WHAT TO WORK ON:
Make an exact transcription of the material, leaving out all images.

- - -

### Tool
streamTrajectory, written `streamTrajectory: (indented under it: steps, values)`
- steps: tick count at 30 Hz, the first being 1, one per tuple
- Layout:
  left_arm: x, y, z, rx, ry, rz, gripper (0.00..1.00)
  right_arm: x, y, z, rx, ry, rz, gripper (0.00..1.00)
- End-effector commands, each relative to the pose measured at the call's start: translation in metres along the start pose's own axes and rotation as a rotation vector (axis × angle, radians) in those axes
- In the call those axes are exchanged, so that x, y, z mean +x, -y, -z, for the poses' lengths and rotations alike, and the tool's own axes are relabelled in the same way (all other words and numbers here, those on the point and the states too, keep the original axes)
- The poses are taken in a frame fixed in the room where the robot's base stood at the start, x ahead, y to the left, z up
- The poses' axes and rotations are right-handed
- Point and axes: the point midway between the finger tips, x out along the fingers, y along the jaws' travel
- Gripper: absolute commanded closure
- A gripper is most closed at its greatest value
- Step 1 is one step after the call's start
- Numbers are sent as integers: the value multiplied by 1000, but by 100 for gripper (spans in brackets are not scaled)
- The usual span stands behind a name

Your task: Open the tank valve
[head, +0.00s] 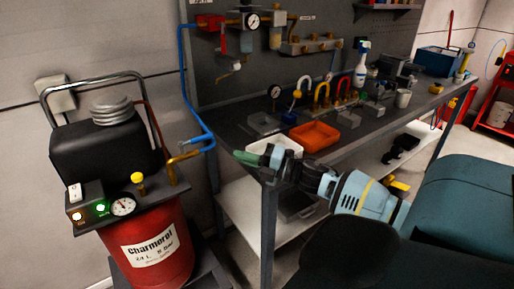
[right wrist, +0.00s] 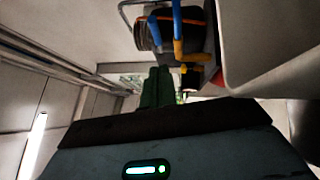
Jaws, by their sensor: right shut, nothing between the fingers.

- - -

FULL OUTPUT:
### Tool
streamTrajectory, written `streamTrajectory: (indented under it: steps, values)`
- steps: tick count at 30 Hz, the first being 1, one per tuple
- Layout:
  left_arm: x, y, z, rx, ry, rz, gripper (0.00..1.00)
  right_arm: x, y, z, rx, ry, rz, gripper (0.00..1.00)
- End-effector commands, each relative to the pose measured at the call's start: translation in metres along the start pose's own axes and rotation as a rotation vector (axis × angle, radians) in those axes
- In the call those axes are exchanged, so that x, y, z mean +x, -y, -z, for the poses' lengths and rotations alike, and the tool's own axes are relabelled in the same way (all other words and numbers here, those on the point and the states too, keep the original axes)
- The poses are taken in a frame fixed in the room where the robot's base stood at the start, x ahead, y to the left, z up
- The poses' axes and rotations are right-handed
- Point and axes: the point midway between the finger tips, x out along the fingers, y along the jaws' travel
- Gripper: absolute commanded closure
- A gripper is most closed at its greatest value
- Step 1 is one step after the call's start
- Numbers are sent as integers: the value multiplied by 1000, but by 100 for gripper (spans in brackets are not scaled)
- The usual span stands behind a name

Your task: Open the tank valve
[head, +0.00s] 
[right wrist, +0.00s] 
Jaws, by their sensor: right shut, nothing between the fingers.

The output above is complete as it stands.